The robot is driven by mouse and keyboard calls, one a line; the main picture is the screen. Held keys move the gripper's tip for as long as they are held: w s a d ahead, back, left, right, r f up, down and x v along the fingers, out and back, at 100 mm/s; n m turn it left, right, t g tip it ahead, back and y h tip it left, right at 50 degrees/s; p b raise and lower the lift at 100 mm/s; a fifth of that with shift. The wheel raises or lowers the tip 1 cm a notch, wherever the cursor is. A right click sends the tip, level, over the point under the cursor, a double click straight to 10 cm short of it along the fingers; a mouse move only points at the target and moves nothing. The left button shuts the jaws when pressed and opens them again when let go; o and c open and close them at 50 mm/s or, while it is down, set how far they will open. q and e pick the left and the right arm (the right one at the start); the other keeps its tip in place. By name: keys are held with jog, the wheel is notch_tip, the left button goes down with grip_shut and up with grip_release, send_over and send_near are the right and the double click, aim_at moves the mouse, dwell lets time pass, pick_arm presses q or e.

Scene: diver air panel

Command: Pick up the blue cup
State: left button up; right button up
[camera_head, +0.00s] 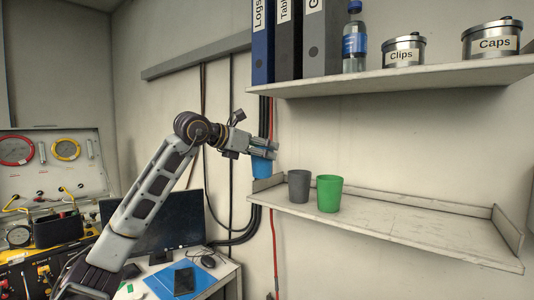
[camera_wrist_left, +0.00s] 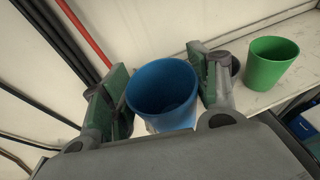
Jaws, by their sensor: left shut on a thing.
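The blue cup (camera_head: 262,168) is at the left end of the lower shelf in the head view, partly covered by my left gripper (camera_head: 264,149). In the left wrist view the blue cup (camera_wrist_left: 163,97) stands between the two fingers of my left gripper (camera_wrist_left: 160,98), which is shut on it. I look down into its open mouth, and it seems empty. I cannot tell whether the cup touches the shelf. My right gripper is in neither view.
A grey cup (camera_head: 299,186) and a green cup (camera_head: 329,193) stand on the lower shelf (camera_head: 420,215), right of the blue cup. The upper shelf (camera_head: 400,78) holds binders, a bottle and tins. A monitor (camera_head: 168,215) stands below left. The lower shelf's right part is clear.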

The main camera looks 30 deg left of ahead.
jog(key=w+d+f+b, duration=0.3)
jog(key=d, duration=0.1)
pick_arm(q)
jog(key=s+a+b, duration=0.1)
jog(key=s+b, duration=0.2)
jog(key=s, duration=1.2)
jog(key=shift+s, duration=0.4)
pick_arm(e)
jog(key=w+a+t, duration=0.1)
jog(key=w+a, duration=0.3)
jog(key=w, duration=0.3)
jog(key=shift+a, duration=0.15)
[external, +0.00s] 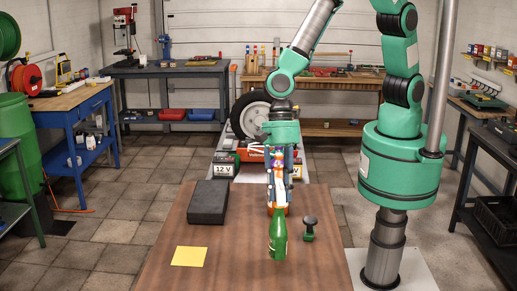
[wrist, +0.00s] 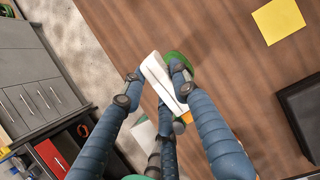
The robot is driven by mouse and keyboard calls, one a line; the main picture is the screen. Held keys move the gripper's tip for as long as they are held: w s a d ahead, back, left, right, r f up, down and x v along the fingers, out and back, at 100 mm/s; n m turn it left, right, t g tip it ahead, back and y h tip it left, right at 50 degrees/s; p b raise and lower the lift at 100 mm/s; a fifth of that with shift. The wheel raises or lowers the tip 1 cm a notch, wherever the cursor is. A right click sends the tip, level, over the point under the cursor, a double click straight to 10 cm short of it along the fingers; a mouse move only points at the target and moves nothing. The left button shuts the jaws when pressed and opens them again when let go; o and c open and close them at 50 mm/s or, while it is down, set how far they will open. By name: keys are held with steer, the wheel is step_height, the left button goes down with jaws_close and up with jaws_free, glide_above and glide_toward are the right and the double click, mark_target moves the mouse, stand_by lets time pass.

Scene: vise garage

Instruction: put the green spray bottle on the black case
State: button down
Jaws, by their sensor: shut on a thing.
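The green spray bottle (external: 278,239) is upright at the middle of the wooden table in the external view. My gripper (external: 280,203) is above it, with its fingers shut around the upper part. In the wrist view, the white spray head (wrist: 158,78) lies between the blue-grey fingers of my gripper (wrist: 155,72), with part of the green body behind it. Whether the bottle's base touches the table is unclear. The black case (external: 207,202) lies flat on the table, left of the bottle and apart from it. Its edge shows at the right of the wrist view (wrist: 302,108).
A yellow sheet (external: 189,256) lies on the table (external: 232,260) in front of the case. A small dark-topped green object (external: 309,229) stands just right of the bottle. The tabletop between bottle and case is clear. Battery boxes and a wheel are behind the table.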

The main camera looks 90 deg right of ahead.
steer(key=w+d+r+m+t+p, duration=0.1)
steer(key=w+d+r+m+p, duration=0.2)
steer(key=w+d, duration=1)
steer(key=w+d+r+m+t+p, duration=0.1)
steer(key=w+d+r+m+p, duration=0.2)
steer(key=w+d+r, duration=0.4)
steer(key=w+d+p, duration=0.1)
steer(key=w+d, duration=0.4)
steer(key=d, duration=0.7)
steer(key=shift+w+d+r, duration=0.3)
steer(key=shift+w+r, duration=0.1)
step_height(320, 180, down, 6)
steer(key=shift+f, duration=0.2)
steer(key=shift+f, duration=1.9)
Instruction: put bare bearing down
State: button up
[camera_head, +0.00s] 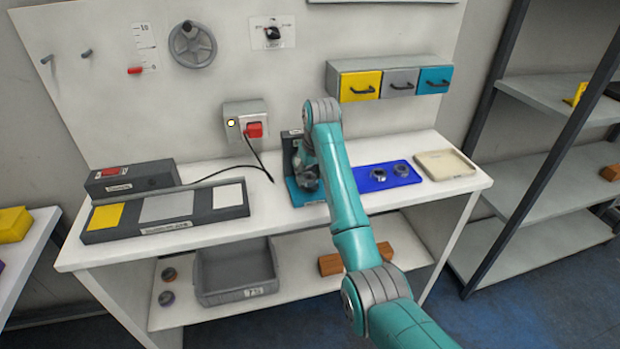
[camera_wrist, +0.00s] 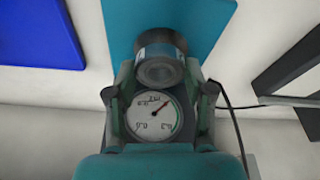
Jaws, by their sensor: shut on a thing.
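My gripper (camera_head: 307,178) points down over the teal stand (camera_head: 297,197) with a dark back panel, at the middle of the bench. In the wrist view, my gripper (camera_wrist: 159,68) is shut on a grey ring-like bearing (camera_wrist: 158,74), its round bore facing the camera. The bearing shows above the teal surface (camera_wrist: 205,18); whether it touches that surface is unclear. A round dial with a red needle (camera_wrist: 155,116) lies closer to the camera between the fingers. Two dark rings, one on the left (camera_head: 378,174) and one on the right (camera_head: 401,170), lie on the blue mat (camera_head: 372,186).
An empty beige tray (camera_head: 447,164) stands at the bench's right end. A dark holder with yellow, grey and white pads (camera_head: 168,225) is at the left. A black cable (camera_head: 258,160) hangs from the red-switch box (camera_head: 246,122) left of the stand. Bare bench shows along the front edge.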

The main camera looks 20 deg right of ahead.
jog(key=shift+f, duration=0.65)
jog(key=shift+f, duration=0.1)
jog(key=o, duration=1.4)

▸ TASK PROMPT
Set down, word for word, the lines from the one holding "The main camera looks 30 deg left of ahead." through the one holding "[wrist, +0.00s]". Skip the pictures.

▸ ANSWER BELOW
The main camera looks 30 deg left of ahead.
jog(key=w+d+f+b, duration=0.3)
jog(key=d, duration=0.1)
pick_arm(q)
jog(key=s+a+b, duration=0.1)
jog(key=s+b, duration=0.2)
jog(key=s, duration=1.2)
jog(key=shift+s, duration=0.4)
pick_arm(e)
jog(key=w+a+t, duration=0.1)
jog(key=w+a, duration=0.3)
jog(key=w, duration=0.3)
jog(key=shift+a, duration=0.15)
[external, +0.00s] 
[wrist, +0.00s] 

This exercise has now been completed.